We have a globally implemented technology which we want to replace
with a new technology although it might not be immediately understood
in the way that it needs to be.

I would equate this to when we had globally implemented HTML which we
wanted to replace with XHTML although it wasn't immediately understood
by browsers in the way it needed to be.

Imagine instead of having one OpenID-UX standard, web developers were
given two standards to choose from based on the needs of their target
market; OpenID-UX-Transitional and OpenID-UX-Advanced. One would be
highly informative and assume the user knows nothing about OpenID and
may in fact have their head stuck in their computer chair for the
third time while the other assumes the user is familiar with OpenID
and has used it to login before.

Imho, the community is currently missing a huge opportunity to
bootstrap the OpenID brand into recognition by being properly paired
with popular OpenID-enabled brands. I'm a little stunned there has
been research discovering users are more likely to click on a huge
"Google Sign In" button instead of an almost transparent OpenID logo.
I always felt like that should be obvious.

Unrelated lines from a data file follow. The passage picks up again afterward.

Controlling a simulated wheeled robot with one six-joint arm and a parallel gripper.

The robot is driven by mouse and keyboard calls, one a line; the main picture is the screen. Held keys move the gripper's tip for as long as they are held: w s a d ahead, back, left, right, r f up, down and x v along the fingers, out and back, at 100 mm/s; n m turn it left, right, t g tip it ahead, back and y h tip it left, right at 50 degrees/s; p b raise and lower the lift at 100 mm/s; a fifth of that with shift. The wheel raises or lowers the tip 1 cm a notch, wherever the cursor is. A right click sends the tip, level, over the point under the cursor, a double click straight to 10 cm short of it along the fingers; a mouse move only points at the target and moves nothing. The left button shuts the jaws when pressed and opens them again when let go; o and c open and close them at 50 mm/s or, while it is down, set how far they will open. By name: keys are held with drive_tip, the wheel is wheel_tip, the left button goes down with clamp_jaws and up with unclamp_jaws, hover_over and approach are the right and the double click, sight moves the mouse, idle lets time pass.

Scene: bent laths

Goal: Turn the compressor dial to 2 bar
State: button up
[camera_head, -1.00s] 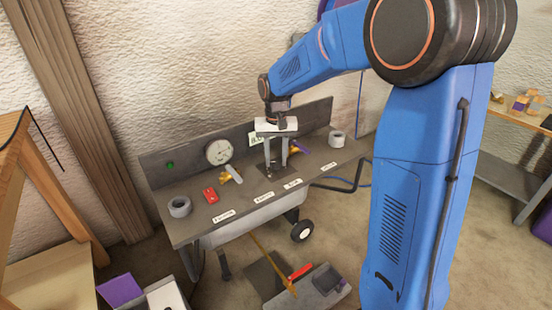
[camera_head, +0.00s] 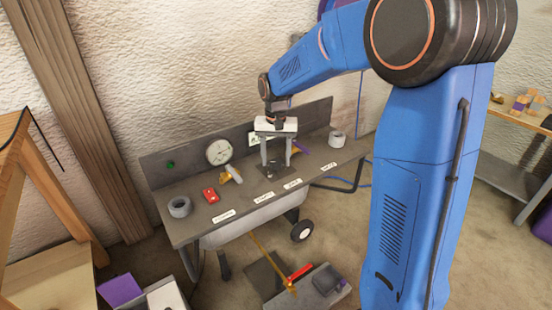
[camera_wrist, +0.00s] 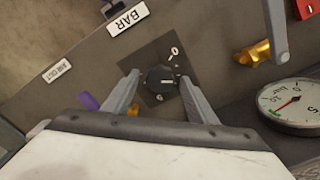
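The compressor dial is a round black knob (camera_wrist: 161,79) on a dark square plate (camera_wrist: 150,57). White figures 0 and 6 show around it; I cannot read its setting surely. In the head view the knob (camera_head: 270,174) is small on the bench top. My gripper (camera_wrist: 160,78) is open, one finger on each side of the knob, with gaps visible. In the head view my gripper (camera_head: 276,168) points down above the plate. A round white gauge (camera_wrist: 293,105) with a red needle is at the right of the wrist view, and the gauge (camera_head: 219,152) stands at the back panel.
A BAR label (camera_wrist: 127,18) lies near the plate. A brass valve with a grey lever (camera_head: 234,174), a red part (camera_head: 210,195) and a grey ring (camera_head: 180,207) sit left of my gripper. Another ring (camera_head: 337,139) is at the right end.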

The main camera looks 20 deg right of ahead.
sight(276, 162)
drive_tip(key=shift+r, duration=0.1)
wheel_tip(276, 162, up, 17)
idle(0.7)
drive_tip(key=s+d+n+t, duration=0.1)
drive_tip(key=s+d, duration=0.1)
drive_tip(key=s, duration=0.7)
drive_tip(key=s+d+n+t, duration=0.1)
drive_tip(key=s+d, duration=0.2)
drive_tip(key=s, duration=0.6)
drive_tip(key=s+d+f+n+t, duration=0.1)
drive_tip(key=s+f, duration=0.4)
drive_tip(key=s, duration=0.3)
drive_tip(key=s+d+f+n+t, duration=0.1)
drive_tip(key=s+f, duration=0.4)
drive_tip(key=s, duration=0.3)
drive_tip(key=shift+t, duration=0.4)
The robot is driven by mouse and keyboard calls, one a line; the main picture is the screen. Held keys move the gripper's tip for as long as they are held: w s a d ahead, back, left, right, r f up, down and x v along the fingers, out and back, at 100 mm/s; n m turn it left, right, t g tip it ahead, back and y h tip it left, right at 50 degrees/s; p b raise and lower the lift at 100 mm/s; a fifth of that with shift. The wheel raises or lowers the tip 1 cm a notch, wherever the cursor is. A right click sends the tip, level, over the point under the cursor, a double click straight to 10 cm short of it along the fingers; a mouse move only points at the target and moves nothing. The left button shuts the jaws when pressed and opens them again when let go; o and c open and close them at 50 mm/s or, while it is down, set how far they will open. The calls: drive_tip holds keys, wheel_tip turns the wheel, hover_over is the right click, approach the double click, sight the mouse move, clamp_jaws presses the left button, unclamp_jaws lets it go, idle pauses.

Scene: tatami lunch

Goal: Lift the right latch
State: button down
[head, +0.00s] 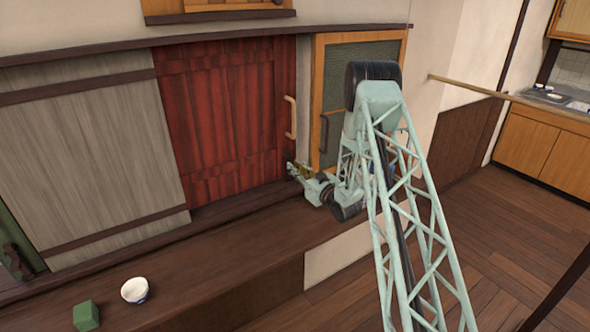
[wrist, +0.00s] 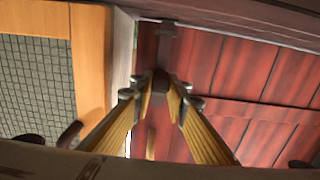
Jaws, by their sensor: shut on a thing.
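The right latch (wrist: 168,42) shows in the wrist view as a dark bar with a block-like lower end, at the edge of the red door (head: 225,115). My gripper (wrist: 164,97) has its two yellow-brown fingers closed around that dark block. In the head view my gripper (head: 298,172) is low at the red door's right edge, beside the sill. The latch cannot be made out there behind my gripper. The red door stands closed across its opening, and it also fills the right of the wrist view (wrist: 240,75).
An orange-framed mesh door (head: 362,90) with a dark handle stands right of the red door. The red door has a tan handle (head: 291,117). A grey panel (head: 90,165) is at left. A white bowl (head: 135,290) and a green block (head: 86,316) rest on the wooden ledge.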

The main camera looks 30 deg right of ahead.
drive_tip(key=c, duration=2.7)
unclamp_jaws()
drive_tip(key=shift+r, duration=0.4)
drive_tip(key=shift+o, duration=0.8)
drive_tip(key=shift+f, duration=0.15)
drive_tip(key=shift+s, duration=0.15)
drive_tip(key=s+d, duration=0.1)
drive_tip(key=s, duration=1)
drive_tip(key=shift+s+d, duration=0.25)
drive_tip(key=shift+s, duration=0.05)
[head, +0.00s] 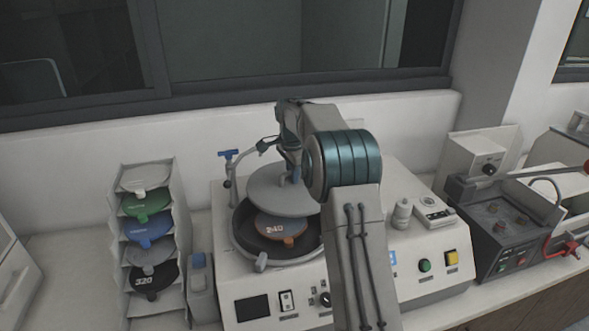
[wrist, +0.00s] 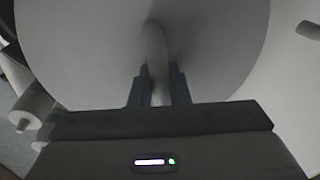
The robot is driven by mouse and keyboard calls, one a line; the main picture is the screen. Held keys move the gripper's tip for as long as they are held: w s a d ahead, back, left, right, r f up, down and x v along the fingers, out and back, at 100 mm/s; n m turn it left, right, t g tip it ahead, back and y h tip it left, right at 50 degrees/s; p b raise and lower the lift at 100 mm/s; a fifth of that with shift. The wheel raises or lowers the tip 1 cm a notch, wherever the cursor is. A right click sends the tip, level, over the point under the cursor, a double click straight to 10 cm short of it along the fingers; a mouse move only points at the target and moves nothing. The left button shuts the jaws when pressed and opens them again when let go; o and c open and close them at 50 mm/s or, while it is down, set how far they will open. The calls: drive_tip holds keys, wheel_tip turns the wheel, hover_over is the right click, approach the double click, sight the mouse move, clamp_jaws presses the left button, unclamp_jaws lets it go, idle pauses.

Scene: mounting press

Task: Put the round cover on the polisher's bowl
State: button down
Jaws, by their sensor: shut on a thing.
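The round cover (head: 277,192) is a flat grey disc in the head view. My gripper (head: 292,174) is shut on the cover's handle, which shows as a pale bar between the fingers in the wrist view (wrist: 158,85). The cover is above the rear part of the polisher's bowl (head: 245,246), apart from it as far as I can see. The bowl is a dark round basin with a grey rim on the white polisher (head: 240,283). An orange-brown disc marked 240 (head: 282,230) shows inside the bowl. My arm hides the bowl's right side.
A tap with a blue handle (head: 229,156) rises behind the bowl. A grey machine (head: 505,235) stands to the right. The wall is close behind.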

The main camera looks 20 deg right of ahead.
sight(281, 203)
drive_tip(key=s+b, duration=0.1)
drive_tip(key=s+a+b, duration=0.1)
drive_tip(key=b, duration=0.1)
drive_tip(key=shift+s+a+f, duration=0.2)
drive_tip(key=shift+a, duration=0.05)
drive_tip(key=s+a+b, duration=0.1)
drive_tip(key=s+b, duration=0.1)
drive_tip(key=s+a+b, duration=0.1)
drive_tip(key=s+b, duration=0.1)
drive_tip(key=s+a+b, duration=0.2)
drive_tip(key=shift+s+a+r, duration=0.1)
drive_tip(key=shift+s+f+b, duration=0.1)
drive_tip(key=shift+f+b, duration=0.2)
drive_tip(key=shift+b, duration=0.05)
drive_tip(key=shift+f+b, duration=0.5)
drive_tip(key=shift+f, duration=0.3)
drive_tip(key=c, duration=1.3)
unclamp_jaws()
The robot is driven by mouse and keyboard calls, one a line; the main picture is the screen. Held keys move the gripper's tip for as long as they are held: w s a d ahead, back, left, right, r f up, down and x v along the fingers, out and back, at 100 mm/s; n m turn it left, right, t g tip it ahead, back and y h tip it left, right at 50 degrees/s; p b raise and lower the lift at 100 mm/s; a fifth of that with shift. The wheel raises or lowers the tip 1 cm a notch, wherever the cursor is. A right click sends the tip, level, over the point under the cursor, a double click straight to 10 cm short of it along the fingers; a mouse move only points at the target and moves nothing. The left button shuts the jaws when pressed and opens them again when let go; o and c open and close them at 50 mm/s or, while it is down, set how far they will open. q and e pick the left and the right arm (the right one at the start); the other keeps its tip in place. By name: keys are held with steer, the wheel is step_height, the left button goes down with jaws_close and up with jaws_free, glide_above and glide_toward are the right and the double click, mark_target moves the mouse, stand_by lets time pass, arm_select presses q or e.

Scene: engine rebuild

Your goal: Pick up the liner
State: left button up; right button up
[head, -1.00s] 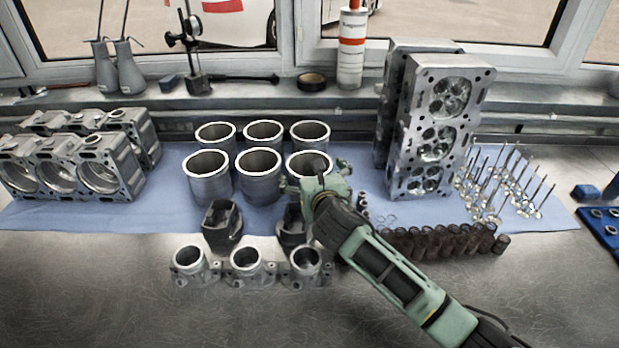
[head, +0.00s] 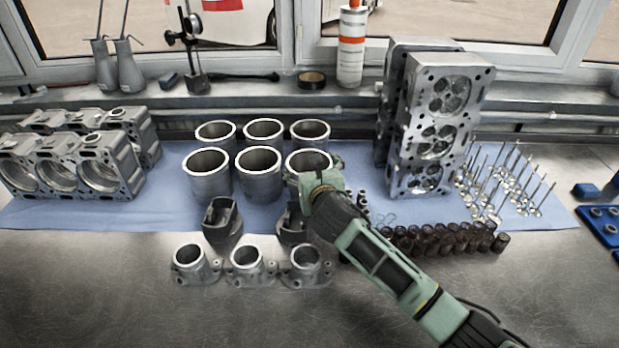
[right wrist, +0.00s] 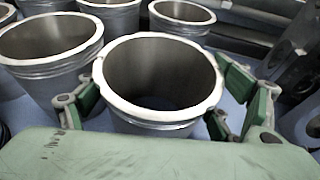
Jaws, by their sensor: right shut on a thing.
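Several cylinder liners stand upright in two rows on the blue cloth (head: 370,213). My right gripper (right wrist: 160,105) is shut on the front right liner (right wrist: 160,118), with one green finger pad on each side of its upper wall. In the head view this liner (head: 306,154) shows its rim behind the gripper, which hides its lower part. The front middle liner (head: 260,175) stands close to its left, and the front left liner (head: 208,176) beyond that. The back right liner (head: 311,132) stands behind it. My left gripper is not in view.
Cylinder heads (head: 436,125) stand upright to the right, with valves (head: 505,180) beside them and dark springs (head: 440,240) in front. Engine blocks (head: 75,160) stand at the left. The front table is bare.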

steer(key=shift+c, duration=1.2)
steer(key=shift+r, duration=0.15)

People know what Google is.
The problem I have with this, and where I feel there is a missed
opportunity, is that the Google brand does not mean login. The Google
brand means search or maps or even porcelain kittens before it means
login the way OpenID means login. I really feel that OpenID should be
directly paired with the Google logo each and every time a user signs
in with OpenID + Google and same with every other service.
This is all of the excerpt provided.